Set problem:
Each line below should be reproduced without any alteration.
________________________
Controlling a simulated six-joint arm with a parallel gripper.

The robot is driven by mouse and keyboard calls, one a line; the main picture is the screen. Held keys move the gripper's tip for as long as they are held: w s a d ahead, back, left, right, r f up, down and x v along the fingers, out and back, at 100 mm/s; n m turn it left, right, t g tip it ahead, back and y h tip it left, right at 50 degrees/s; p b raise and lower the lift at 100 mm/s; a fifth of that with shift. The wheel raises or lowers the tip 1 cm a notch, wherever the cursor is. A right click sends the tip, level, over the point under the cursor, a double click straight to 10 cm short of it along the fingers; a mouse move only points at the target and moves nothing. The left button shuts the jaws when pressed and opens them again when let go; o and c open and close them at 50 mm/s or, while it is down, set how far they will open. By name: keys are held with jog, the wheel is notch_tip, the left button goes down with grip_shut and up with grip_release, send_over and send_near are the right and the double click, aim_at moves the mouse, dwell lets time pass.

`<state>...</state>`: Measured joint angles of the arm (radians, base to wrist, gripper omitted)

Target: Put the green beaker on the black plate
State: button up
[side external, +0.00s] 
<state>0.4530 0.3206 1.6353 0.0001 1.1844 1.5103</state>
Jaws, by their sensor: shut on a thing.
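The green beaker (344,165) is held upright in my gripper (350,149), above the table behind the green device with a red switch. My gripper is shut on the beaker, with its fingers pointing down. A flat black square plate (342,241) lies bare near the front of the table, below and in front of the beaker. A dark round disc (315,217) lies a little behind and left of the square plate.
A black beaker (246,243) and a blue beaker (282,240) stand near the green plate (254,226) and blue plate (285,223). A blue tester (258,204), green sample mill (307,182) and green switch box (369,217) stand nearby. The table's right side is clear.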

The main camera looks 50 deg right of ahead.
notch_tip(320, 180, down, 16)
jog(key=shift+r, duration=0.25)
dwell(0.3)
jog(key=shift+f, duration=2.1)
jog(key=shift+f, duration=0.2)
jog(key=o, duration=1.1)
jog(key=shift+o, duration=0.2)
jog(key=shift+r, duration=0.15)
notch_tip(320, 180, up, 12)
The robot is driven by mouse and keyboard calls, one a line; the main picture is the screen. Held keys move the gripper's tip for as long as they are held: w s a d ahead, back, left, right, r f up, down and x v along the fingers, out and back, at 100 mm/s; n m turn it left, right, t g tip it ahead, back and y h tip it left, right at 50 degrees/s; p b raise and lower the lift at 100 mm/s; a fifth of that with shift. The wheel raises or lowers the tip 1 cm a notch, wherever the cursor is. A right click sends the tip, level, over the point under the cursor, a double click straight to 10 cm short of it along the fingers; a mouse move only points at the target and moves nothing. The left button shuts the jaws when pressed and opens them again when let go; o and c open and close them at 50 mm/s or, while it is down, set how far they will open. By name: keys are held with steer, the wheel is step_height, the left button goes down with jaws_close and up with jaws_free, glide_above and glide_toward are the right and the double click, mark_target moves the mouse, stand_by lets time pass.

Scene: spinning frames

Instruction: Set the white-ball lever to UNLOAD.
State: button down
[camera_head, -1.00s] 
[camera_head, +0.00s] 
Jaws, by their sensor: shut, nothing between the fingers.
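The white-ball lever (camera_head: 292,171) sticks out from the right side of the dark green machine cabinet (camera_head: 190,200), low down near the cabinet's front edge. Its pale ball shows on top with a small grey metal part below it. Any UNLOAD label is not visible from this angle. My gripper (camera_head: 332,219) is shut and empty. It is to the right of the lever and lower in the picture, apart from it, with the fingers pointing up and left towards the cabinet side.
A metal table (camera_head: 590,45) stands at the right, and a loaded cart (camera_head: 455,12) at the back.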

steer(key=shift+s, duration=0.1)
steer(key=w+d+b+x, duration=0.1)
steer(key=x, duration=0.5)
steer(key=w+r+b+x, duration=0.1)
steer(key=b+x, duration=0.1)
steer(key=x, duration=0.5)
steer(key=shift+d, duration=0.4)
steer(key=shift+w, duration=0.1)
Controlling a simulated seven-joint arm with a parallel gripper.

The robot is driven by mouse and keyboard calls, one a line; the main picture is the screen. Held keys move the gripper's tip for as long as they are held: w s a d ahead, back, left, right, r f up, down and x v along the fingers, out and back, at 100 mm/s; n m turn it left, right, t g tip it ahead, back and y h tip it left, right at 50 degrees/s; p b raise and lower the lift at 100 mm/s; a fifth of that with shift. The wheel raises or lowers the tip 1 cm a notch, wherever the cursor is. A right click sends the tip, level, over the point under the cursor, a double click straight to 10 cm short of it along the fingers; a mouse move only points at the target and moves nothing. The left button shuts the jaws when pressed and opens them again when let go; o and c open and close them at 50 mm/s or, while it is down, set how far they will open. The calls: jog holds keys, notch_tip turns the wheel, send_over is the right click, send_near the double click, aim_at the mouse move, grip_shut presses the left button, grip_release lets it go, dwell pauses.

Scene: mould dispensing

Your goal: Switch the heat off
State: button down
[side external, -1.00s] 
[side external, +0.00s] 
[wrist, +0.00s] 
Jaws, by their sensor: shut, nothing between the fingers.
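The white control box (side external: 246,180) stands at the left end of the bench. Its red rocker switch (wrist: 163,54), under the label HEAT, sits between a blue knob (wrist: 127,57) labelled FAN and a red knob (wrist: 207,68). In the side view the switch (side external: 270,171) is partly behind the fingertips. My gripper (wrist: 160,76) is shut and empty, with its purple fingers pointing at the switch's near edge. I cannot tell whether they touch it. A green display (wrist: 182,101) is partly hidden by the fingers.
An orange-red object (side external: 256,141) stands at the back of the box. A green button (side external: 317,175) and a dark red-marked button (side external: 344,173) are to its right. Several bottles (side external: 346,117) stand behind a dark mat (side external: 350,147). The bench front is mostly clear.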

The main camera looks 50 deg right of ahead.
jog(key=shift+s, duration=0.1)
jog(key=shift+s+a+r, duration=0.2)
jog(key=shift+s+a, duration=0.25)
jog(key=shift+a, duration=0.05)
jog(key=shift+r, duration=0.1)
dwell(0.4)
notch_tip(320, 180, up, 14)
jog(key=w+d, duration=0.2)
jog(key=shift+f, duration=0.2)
________________________
Finished answer:
Controlling a simulated six-joint arm with a parallel gripper.

The robot is driven by mouse and keyboard calls, one a line; the main picture is the screen. Held keys move the gripper's tip for as long as they are held: w s a d ahead, back, left, right, r f up, down and x v along the fingers, out and back, at 100 mm/s; n m turn it left, right, t g tip it ahead, back and y h tip it left, right at 50 degrees/s; p b raise and lower the lift at 100 mm/s; a fifth of that with shift. The wheel raises or lowers the tip 1 cm a notch, wherever the cursor is. A right click sends the tip, level, over the point under the cursor, a double click straight to 10 cm short of it along the fingers; a mouse move only points at the target and moves nothing. The left button shuts the jaws when pressed and opens them again when let go; o and c open and close them at 50 mm/s or, while it is down, set how far they will open. By name: keys are held with jog, the wheel is notch_tip, the left button goes down with grip_shut and up with grip_release, send_over and send_near are the right and the double click, aim_at moves the mouse, dwell lets time pass.

`<state>...</state>`: Measured joint angles of the arm (radians, base to wrist, gripper omitted)

Target: Put the green beaker on the black plate
State: button up
[side external, +0.00s] 
<state>0.4530 0.3206 1.6353 0.0001 1.1844 1.5103</state>
Jaws, by their sensor: shut on a thing.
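The green beaker (344,165) is held upright in my gripper (350,149), above the table behind the green device with a red switch. My gripper is shut on the beaker, with its fingers pointing down. A flat black square plate (342,241) lies bare near the front of the table, below and in front of the beaker. A dark round disc (315,217) lies a little behind and left of the square plate.
A black beaker (246,243) and a blue beaker (282,240) stand near the green plate (254,226) and blue plate (285,223). A blue tester (258,204), green sample mill (307,182) and green switch box (369,217) stand nearby. The table's right side is clear.

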The main camera looks 50 deg right of ahead.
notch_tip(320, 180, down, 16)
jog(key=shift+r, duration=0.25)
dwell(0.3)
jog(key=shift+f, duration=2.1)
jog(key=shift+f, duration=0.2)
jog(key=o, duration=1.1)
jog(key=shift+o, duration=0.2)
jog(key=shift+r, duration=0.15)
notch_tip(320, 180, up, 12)
The robot is driven by mouse and keyboard calls, one a line; the main picture is the screen. Held keys move the gripper's tip for as long as they are held: w s a d ahead, back, left, right, r f up, down and x v along the fingers, out and back, at 100 mm/s; n m turn it left, right, t g tip it ahead, back and y h tip it left, right at 50 degrees/s; p b raise and lower the lift at 100 mm/s; a fifth of that with shift. The wheel raises or lowers the tip 1 cm a notch, wherever the cursor is. A right click sends the tip, level, over the point under the cursor, a double click straight to 10 cm short of it along the fingers; a mouse move only points at the target and moves nothing. The left button shuts the jaws when pressed and opens them again when let go; o and c open and close them at 50 mm/s or, while it is down, set how far they will open. By name: keys are held with steer, the wheel is step_height, the left button goes down with jaws_close and up with jaws_free, glide_above and glide_toward are the right and the double click, mark_target moves the mouse, stand_by lets time pass.

Scene: spinning frames

Instruction: Set the white-ball lever to UNLOAD.
State: button down
[camera_head, -1.00s] 
[camera_head, +0.00s] 
Jaws, by their sensor: shut, nothing between the fingers.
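The white-ball lever (camera_head: 292,171) sticks out from the right side of the dark green machine cabinet (camera_head: 190,200), low down near the cabinet's front edge. Its pale ball shows on top with a small grey metal part below it. Any UNLOAD label is not visible from this angle. My gripper (camera_head: 332,219) is shut and empty. It is to the right of the lever and lower in the picture, apart from it, with the fingers pointing up and left towards the cabinet side.
A metal table (camera_head: 590,45) stands at the right, and a loaded cart (camera_head: 455,12) at the back.

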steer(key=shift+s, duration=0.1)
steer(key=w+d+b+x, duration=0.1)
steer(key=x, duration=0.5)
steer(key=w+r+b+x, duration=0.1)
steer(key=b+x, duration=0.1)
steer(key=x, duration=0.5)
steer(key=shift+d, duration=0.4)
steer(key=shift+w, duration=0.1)
Controlling a simulated seven-joint arm with a parallel gripper.

The robot is driven by mouse and keyboard calls, one a line; the main picture is the screen. Held keys move the gripper's tip for as long as they are held: w s a d ahead, back, left, right, r f up, down and x v along the fingers, out and back, at 100 mm/s; n m turn it left, right, t g tip it ahead, back and y h tip it left, right at 50 degrees/s; p b raise and lower the lift at 100 mm/s; a fifth of that with shift. The wheel raises or lowers the tip 1 cm a notch, wherever the cursor is. A right click sends the tip, level, over the point under the cursor, a double click straight to 10 cm short of it along the fingers; a mouse move only points at the target and moves nothing. The left button shuts the jaws when pressed and opens them again when let go; o and c open and close them at 50 mm/s or, while it is down, set how far they will open. The calls: jog holds keys, notch_tip turns the wheel, send_over is the right click, send_near the double click, aim_at the mouse move, grip_shut presses the left button, grip_release lets it go, dwell pauses.

Scene: mould dispensing

Your goal: Switch the heat off
State: button down
[side external, -1.00s] 
[side external, +0.00s] 
[wrist, +0.00s] 
Jaws, by their sensor: shut, nothing between the fingers.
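The white control box (side external: 246,180) stands at the left end of the bench. Its red rocker switch (wrist: 163,54), under the label HEAT, sits between a blue knob (wrist: 127,57) labelled FAN and a red knob (wrist: 207,68). In the side view the switch (side external: 270,171) is partly behind the fingertips. My gripper (wrist: 160,76) is shut and empty, with its purple fingers pointing at the switch's near edge. I cannot tell whether they touch it. A green display (wrist: 182,101) is partly hidden by the fingers.
An orange-red object (side external: 256,141) stands at the back of the box. A green button (side external: 317,175) and a dark red-marked button (side external: 344,173) are to its right. Several bottles (side external: 346,117) stand behind a dark mat (side external: 350,147). The bench front is mostly clear.

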The main camera looks 50 deg right of ahead.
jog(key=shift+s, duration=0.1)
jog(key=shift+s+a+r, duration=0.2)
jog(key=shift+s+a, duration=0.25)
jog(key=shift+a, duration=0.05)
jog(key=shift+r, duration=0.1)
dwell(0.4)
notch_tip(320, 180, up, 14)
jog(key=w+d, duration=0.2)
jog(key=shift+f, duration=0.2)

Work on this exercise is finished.